We started simply each making our own dough – ratio being 100 gram of 00 flour to 1 egg as a portion for one. We each made 2 eggs worth of pasta dough and my goodness the eggs are just so beautiful in Europe! Eggs here just lack that deep orange quality in the yoke. Dennis demonstrated some great techniques for incorporating the egg without making a mess of your hands – greatly appreciated those helpful tips!
Time to knead the dough but with a different mechanism than we have done or seem in the past. Basically smacking in down over and over without a rolling motion. This has better results in developing the gluten and I found it much easier on my arms than the kneading we have seen.

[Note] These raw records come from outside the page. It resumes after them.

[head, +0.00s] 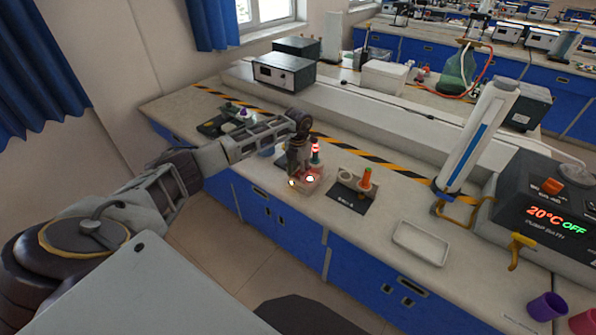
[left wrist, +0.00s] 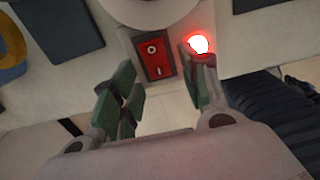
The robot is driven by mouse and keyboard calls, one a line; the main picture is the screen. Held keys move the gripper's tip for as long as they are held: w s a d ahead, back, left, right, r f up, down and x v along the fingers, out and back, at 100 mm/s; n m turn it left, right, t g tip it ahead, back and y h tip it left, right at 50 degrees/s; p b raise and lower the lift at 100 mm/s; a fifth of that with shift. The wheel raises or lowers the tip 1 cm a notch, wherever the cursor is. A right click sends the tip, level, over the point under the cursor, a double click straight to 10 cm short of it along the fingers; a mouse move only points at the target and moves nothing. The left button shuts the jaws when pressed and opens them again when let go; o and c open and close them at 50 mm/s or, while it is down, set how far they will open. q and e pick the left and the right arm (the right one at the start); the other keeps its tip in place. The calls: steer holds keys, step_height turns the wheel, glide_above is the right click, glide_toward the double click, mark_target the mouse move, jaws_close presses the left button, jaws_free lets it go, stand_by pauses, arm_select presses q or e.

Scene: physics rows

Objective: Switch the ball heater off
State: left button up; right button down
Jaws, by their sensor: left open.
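The ball heater (head: 308,184) is a small pale box near the front edge of the bench, with bright lights glowing on it. In the left wrist view its red rocker switch (left wrist: 155,56), marked with a circle and a line, sits beside a glowing red lamp (left wrist: 200,44). I cannot tell which side of the rocker is pressed. My left gripper (head: 296,164) is over the heater and hides part of it. In the left wrist view its green-padded fingers (left wrist: 163,92) are apart and empty, with the switch between and beyond them. My right gripper is not in view.
A dark mat (head: 348,198) with an orange-topped piece lies right of the heater. A white tray (head: 420,243) and a dark bath reading 20°C OFF (head: 548,205) stand further right. A black device (head: 222,122) is at left. Striped tape runs behind.

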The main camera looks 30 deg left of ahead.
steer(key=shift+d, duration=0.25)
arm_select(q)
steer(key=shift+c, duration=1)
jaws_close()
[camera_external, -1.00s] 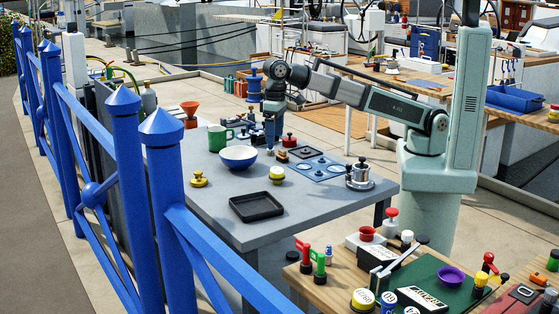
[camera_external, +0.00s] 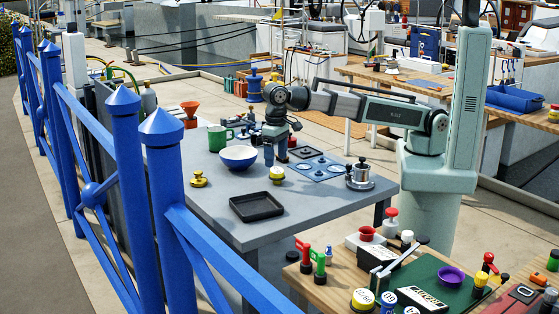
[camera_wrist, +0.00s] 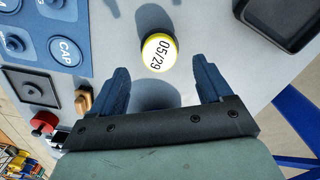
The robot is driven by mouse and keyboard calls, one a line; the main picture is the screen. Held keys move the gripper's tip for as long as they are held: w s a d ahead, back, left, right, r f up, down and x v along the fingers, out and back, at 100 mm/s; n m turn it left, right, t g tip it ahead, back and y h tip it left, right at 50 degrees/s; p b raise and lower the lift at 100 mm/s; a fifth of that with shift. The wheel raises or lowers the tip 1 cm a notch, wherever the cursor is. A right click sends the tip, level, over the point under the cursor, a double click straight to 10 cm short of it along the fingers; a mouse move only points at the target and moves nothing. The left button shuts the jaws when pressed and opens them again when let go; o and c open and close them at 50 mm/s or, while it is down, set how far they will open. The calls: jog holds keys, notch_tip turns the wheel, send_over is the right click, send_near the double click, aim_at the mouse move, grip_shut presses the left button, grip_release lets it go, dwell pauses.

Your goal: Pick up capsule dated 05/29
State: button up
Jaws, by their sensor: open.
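The capsule dated 05/29 (camera_wrist: 159,52) is a short yellow cylinder with a white top, standing upright. In the external view the yellow capsule (camera_external: 277,175) stands on the grey table between the bowl and the black tray. My gripper (camera_wrist: 166,78) is open in the wrist view, with the capsule beyond its fingertips, roughly centred between them and apart from both. In the external view my gripper (camera_external: 275,160) points down above the table, just behind the capsule. Nothing is between its fingers.
A blue and white bowl (camera_external: 238,160) stands left of my gripper, with a green mug (camera_external: 217,140) behind it. A black tray (camera_external: 257,207) lies in front. A blue panel with round marks (camera_external: 318,169) and a metal pot (camera_external: 360,178) are to the right. A yellow knobbed piece (camera_external: 198,180) stands left.

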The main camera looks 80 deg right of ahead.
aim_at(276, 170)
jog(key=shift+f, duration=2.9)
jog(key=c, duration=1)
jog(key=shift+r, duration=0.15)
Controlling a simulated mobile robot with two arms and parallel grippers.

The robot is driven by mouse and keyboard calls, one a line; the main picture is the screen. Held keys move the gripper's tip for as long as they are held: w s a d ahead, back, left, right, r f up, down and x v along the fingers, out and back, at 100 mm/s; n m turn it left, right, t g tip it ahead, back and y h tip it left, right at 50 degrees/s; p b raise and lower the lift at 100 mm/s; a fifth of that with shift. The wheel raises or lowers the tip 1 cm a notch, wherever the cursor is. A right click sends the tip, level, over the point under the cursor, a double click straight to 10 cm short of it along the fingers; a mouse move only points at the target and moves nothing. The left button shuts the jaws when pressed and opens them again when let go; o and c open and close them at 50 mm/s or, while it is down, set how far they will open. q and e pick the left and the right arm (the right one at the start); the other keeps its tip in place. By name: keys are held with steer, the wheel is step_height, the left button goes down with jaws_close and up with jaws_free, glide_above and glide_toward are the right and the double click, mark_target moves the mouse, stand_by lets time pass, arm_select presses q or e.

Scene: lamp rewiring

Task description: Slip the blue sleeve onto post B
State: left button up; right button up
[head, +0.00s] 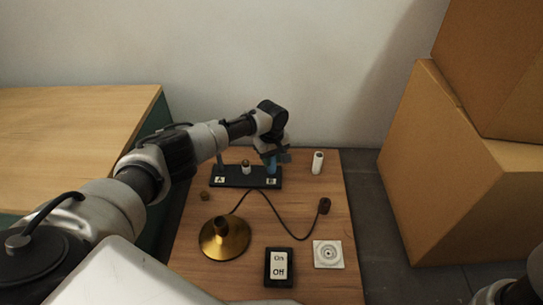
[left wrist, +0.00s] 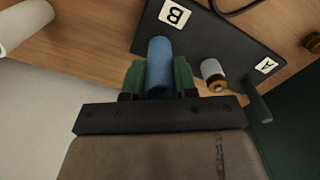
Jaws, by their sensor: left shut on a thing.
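The blue sleeve (head: 271,167) stands upright at the B end of the black two-post base (head: 232,183), just behind the B label. My left gripper (head: 272,156) is shut on the sleeve from above and behind. In the left wrist view the blue sleeve (left wrist: 159,65) sits between the green fingers of the left gripper (left wrist: 159,80), over the black base (left wrist: 205,32). Post B itself is hidden, so I cannot tell whether the sleeve is around it or how far down it is. My right gripper is out of view.
A white cylinder with a brass end (head: 246,168) stands mid-base; a bare post (head: 220,160) stands at A. A white tube (head: 318,162) is right of the base. A brass lamp foot (head: 225,238), cord, switch (head: 279,267) and white plate (head: 328,254) lie in front. Cardboard boxes (head: 440,170) stand right.

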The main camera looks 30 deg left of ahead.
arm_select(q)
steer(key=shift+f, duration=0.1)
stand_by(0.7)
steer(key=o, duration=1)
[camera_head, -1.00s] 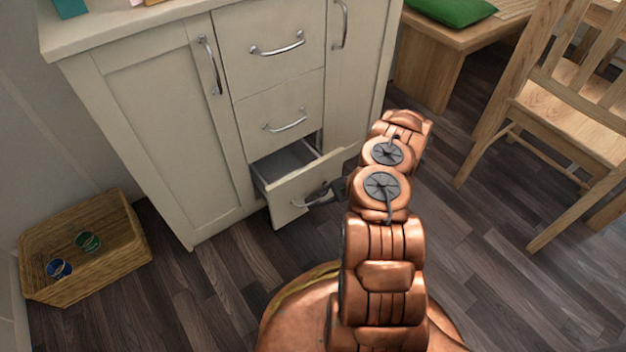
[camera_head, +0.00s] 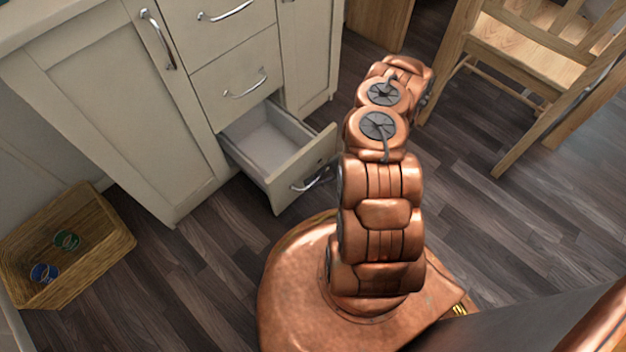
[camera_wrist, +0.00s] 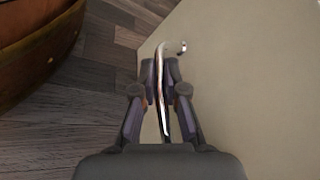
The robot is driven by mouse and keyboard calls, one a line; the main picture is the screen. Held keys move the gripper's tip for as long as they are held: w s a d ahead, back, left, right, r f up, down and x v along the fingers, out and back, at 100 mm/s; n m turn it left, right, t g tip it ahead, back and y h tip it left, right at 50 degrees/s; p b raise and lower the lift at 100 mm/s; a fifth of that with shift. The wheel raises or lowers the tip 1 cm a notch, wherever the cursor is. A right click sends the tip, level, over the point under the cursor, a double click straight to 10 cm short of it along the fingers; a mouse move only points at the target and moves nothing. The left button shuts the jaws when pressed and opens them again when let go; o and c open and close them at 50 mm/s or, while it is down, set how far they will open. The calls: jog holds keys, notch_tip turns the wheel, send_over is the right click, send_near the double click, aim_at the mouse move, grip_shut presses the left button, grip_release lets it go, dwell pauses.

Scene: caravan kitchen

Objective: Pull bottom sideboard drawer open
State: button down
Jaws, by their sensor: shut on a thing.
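The bottom sideboard drawer (camera_head: 292,172) stands well open in the head view, with its pale, empty-looking inside showing. Its front carries a curved metal handle (camera_head: 311,182). The drawer front (camera_wrist: 245,95) fills the right of the wrist view, and the handle (camera_wrist: 159,75) runs between my fingers there. My gripper (camera_wrist: 160,92) is shut on this handle. In the head view the gripper is mostly hidden behind my own arm. The cream sideboard (camera_head: 110,110) has another drawer (camera_head: 238,85) shut above the open one.
A wooden chair (camera_head: 535,60) stands at the upper right. Dark wood floor (camera_head: 480,220) is bare between the chair and me.

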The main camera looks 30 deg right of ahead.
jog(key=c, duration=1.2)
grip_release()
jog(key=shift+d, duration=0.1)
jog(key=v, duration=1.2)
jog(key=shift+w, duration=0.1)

The sauce that we would have with the pasta was sage and butter – no complaints here. If you are making a richer filling, you want a simpler sauce so the filling is not in competition. This is why a filled pasta is typically with a more basic sauce and a ragu is normally not with a filled pasta at all. We experimented with three different types of sage – fresh on the plant that was on Dennis’ balcony, dried whole sage from his parents garden, and dried sage from a shaker. We obviously preferred the first two options as we added them on top of the butter. He then put the butter with all the sage on the side – allowing the incorporation of the flavors to sit at room temperature as the butter softened. I need a sage plant in the house!
While the dough rested in the refrigerator for 30 minutes, we made the fillings and it was incredible how open ended this process was. Dennis guided us through our first filling then each pair got to make their own.
We blanched spinach, chopped it up, added ricotta, salt, pepper and nutmeg (game changer). I was just amazed at how simple Dennis was making this entire process. We typically need to plan a day in advance if we want to make our own pasta and we were conquering this in a few hours.
Before moving onto making our own fillings, we had to get familiar with the ingredients so Dennis opened containers of six different cheeses, even some Parmigiano Reggiano, displayed over a dozen different infused oils, Prosciutto di Parma and also popped open a bottle of wine. We got to try everything like kids in a candy shop.
Now it was time to make our own fillings. I knew instantly what I wanted to do even before trying anything. Dennis had boiled potatoes so he smashed them up and we added Prosciutto di Parma and the graded the smoky cheese. It was surprising how much salt needed to be added as someone that adds salt to nothing. Dennis states that you need the filling to be salter than you desire because a good portion of it disappears with the boiling process. The siblings from London took the rest of the ricotta and spinach to create a cheesier rendition, even added oregano oil to their final filling.
Putting the fillings aside, it was time to play with all the pasta toys. The pasta rolling process began as we divided up dough for our arts and craft project. We made tortellini, ravioli, and agnolotti for the filled pastas. It was so interesting to actually learn the differences between these pastas – you know generally based on shape but this highlighted more clearly the technical. Tip: if you think it is too much filling, it is too much. Then we made two non-stuffed pastas – tagliatelle and type of penne. I cannot wait to go home and buy all of these pasta tools.
The finished product sat on this window sill and pasta rack allowing time to dry while we cleaned ourselves and the place up for the grand finale.
We moved the table towards the bench and sat down like school children awaiting lunch. Dennis had the water going, heating the pan on top with the butter and sage, and in went the pasta for three minutes.
And then the pasta marathon began – fiver different pastas, three of which then had three different fillings. So much delicious pasta!!! It was unbelievable that we created this and I felt prepared to replicate it.
A dash of white truffle oil with the sage butter brought everything together. Every shape and every variation of filling was just delicious. What an incredible way to have lunch in Bologna!
If you visit Bologna, you must book with Dennis regardless of your skill level. He makes it easy and keeps it very light and fun. Not to mention the most memorable lunch you will have in Bologna! Thank you Dennis!